Laminate flooring is extremely easy to install and maintain, since it requires no glue or nails. Planks of laminate attach together with a simple tongue and groove system that allows for a floating floor. Laminate doesn’t expand or buckle to the same degree as solid hardwood. So it can be installed in areas with higher than average moisture content. Keep in mind though, that while laminate carries the scratch resistance of vinyl it lacks the 100% waterproof nature.
Unlike solid hardwood, you can’t sand down or refinish laminate flooring if it gets gouged/ scratched. The design you get from the factory is what you’re stuck with. However, you can create patterns and aesthetics with laminate that aren’t possible with solid hardwood. And when a plank does get damaged it’s extremely easy to remove and replace with a fresh one.
If you want laminate that feels like true hardwood, get a thicker product. Thicker laminate planks can also carry more advanced digital etchings that have 3-dimensional depth. Thicker laminate also improves sound deadening and has better impact resistance. And always go for a higher AC rating if you have dogs in the house.
Abrasion Class Rating (AC)
The durability of laminate wear layers (the protective top layer) is measured by an AC (Abrasion Class) rating that ranges from 1 to 5. With AC1 being the least durable and AC5 being the most durable. For big and highly energetic dogs, we recommend AC4 and AC5 laminate flooring. AC ratings also determine impact, fading, and stain resistance. The potential for noticeable scuffs or dents caused by accidentally dropping tools, pans, etc. on a laminate floor goes down as the AC rating goes up. Dragging a chair without felt pads on an AC5 laminate floor is far less likely to cause scratches than doing the same on an AC1 rated floor.
Tile Flooring- Is It Right For You?
If you have the budget to cover your house in tile flooring, you can rest easy knowing that no matter what your dog does it won’t get scratched. Ever. Unless your dog suddenly grows an opposable thumb and learns how to operate a hammer. On top of that, tile is completely waterproof so you don’t have to worry about your dog spilling stuff or having a toilet accident.
Tile is also extremely long lasting, and adds tons of resale value to any home. Cleaning tile is very easy, everything from a wet mop to brooms and vacuum cleaners will work. A bare tile floor won’t capture dust or pet hair so it’s good if you have people with allergies in the house.
You have many different types of tile, with the 3 major ones being ceramic, porcelain, and stone (granite, marble, etc.). Ceramic is the cheapest option, ideal for bathrooms and kitchens. Glazed ceramic is extremely stain resistant, even more so than vinyl. Porcelain is more expensive but also harder and more durable. Then you have truly exotic stuff like marble which adds a “premium” feel to just about any place it’s installed. If you want a tile floor with tons of character and more durability than marble, there’s granite.

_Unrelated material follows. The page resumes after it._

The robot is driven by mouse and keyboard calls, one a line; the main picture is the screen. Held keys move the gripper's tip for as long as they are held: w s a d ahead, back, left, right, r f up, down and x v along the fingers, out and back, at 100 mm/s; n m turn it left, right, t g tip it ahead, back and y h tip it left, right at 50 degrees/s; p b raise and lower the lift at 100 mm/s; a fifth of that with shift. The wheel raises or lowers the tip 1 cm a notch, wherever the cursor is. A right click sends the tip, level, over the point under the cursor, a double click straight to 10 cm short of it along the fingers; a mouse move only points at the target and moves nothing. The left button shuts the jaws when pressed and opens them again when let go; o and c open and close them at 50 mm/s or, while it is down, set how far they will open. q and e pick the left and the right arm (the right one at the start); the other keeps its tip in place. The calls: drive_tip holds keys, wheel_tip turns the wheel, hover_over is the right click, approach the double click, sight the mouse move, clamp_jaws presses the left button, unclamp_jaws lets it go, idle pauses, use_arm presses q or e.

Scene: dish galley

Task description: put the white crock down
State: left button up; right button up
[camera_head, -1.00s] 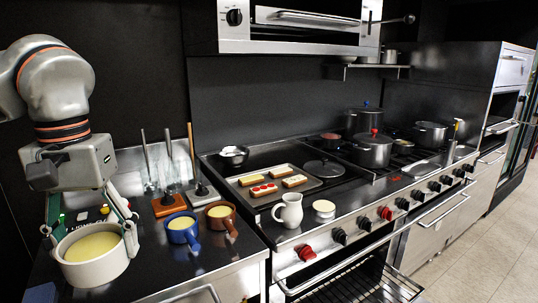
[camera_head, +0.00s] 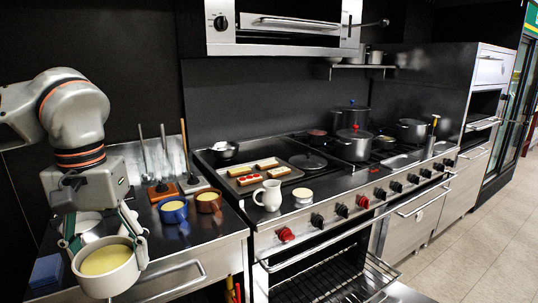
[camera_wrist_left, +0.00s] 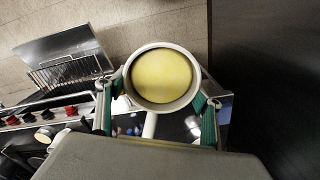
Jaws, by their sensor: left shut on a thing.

But tile flooring isn’t all sunshine and rainbows. For starters, it is quite slippery which isn’t good for older dogs or pets with special needs. And while tile is cool to the touch, this can be an issue in colder places. Sure, cool tile is wonderful for your dog’s paws in the summer but it can be quite uncomfortable during the winter. Which means you’ll need carpets, rugs, pet beds, etc. on top of tile flooring for your pets.
What If You Want Real Hardwood? | Tips On How To Maintain Hardwood Floors If You Have Dogs
- Your shoes can often cause more damage than the dog’s paws
This is something a lot of people overlook, but make sure to remove your shoes if possible while walking on a hardwood floor. That’s because the base of your shoe traps dirt and rocks. When you walk on the hardwood floor, these foreign objects can drag causing several tiny scratches that add up over time.
- Harder is usually better when it comes to real wood
Harder woods resist scratches better than softer woods, it’s simple physics. That’s why hickory, oak, maple, etc. are better choices for homes with dogs compared to cedar or fir. This applies whether you’re using solid hardwood or engineered hardwood.
- Go for matte finishes over glossy ones
Just like the screen on your laptop or phone, a glossy floor shows stains much more easily under light. Which is why you should stick to satin or matte finishes if you have pets, especially in well-lit areas.
- Bamboo flooring can be both good and bad if you have dog
Regular bamboo is going to be stronger than caramelized bamboo. If you want a bamboo floor but have pets in the house, go with strand bamboo flooring which is around 3 times tougher than vertical or horizontal bamboo flooring.
- Use area rugs and felt pads underneath furniture
No matter how careful you are, furniture is bound to scratch up your hardwood floor eventually. Make sure your chairs and tables have felt pads underneath the feet. If you have a chair with wheels, put an area rug underneath.
- Use mats underneath your dog’s food and water bowl
This one is especially important if the bowls themselves are made out of metal. Hardwood will get scratched when your dog pushes the bowl around. And then there’s the matter of spillage from the bowl which can seep into hardwood and damage it over time. Always use mats underneath dog bowls.
- Go with a hardwood colour that matches your dog’s fur coat
If you have a husky or german shepherd, you know what it’s like. You mop up and vacuum the floor clean, only to find a giant patch of fur lying around on the floor just 10 minutes later. Get a floor colour that matches your dog’s fur, this will help hide the constant shedding.
- Always clean up spills as quickly as you can
Engineered hardwood is more resistant to moisture than solid hardwood, but both will get damaged if exposed to water/ urine for prolonged periods of time. Uric acid eats through the fiber structure of wood and turns it black; this can’t be refinished.